■ **TO BE DONE**
Write out the full listing exactly as given, minus the images.

■ **GIVEN DATA**
────────────────────────────────────────
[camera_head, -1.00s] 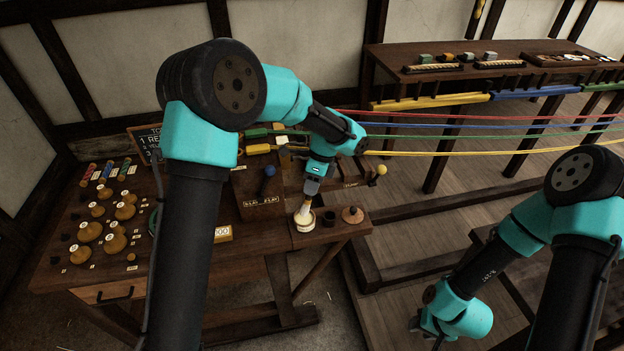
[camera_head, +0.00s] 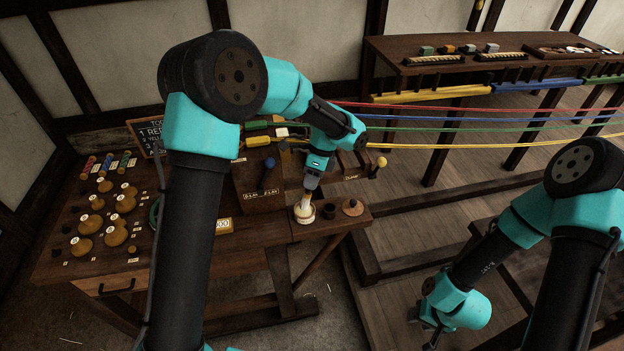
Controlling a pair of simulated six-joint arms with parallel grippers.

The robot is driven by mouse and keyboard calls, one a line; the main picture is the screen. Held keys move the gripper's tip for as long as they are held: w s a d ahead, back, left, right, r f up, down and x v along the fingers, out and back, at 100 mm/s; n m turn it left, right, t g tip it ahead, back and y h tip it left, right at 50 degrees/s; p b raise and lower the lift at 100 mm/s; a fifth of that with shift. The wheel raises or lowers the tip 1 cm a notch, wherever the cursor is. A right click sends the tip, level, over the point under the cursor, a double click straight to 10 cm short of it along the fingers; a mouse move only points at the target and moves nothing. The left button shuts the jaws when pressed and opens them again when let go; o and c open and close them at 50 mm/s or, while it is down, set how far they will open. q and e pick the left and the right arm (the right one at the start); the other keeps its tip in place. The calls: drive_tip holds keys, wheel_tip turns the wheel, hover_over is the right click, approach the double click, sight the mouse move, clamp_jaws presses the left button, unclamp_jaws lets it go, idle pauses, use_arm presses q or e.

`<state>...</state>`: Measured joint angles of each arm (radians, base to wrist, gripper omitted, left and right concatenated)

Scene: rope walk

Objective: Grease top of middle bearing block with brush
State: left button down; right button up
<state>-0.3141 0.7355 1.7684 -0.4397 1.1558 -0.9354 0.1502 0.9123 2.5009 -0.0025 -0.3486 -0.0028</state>
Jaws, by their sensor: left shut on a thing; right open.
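My left gripper (camera_head: 309,187) points down over the right end of the workbench. It is shut on the brush (camera_head: 305,202), a pale stub below the fingers. The brush's lower end is at a small cream pot (camera_head: 303,217); I cannot tell how deep it sits in the pot. My right gripper (camera_head: 432,336) hangs low at the lower right, open and well away from the bench; its fingers are small and dark. I cannot pick out the middle bearing block for certain; my left arm hides part of the bench.
A dark cup (camera_head: 329,211) and a round wooden lid (camera_head: 352,207) stand right of the pot. Wooden tops (camera_head: 83,245) cover the bench's left side. Red, blue, green and yellow strands (camera_head: 480,146) stretch to the right, before a rear shelf (camera_head: 420,60).

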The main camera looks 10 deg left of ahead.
────────────────────────────────────────
■ **TASK RESULT**
[camera_head, -1.00s] 
[camera_head, +0.00s] 
Controlling a pair of simulated six-joint arms with parallel grippers.

The robot is driven by mouse and keyboard calls, one a line; the main picture is the screen. Held keys move the gripper's tip for as long as they are held: w s a d ahead, back, left, right, r f up, down and x v along the fingers, out and back, at 100 mm/s; n m turn it left, right, t g tip it ahead, back and y h tip it left, right at 50 degrees/s; p b raise and lower the lift at 100 mm/s; a fifth of that with shift. The wheel raises or lowers the tip 1 cm a notch, wherever the cursor is. A right click sends the tip, level, over the point under the cursor, a double click straight to 10 cm short of it along the fingers; a mouse move only points at the target and moves nothing. The left button shuts the jaws when pressed and opens them again when let go; o and c open and close them at 50 mm/s or, while it is down, set how far they will open. q and e pick the left and the right arm (the right one at the start); the other keeps its tip in place. The calls: drive_tip holds keys, wheel_tip turns the wheel, hover_over is the right click, approach the double click, sight the mouse move, clamp_jaws presses the left button, unclamp_jaws lets it go, idle pauses, use_arm presses q or e.

`<state>...</state>`: Measured joint angles of each arm (radians, base to wrist, gripper omitted, left and right concatenated)

Scene: rope walk

Objective: Grease top of middle bearing block with brush
State: left button down; right button up
<state>-0.3141 0.7355 1.7684 -0.4397 1.1558 -0.9354 0.1502 0.9123 2.5009 -0.0025 -0.3486 -0.0028</state>
Jaws, by their sensor: left shut on a thing; right open.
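My left gripper (camera_head: 309,187) points down over the right end of the workbench. It is shut on the brush (camera_head: 305,202), a pale stub below the fingers. The brush's lower end is at a small cream pot (camera_head: 303,217); I cannot tell how deep it sits in the pot. My right gripper (camera_head: 432,336) hangs low at the lower right, open and well away from the bench; its fingers are small and dark. I cannot pick out the middle bearing block for certain; my left arm hides part of the bench.
A dark cup (camera_head: 329,211) and a round wooden lid (camera_head: 352,207) stand right of the pot. Wooden tops (camera_head: 83,245) cover the bench's left side. Red, blue, green and yellow strands (camera_head: 480,146) stretch to the right, before a rear shelf (camera_head: 420,60).

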The main camera looks 10 deg left of ahead.

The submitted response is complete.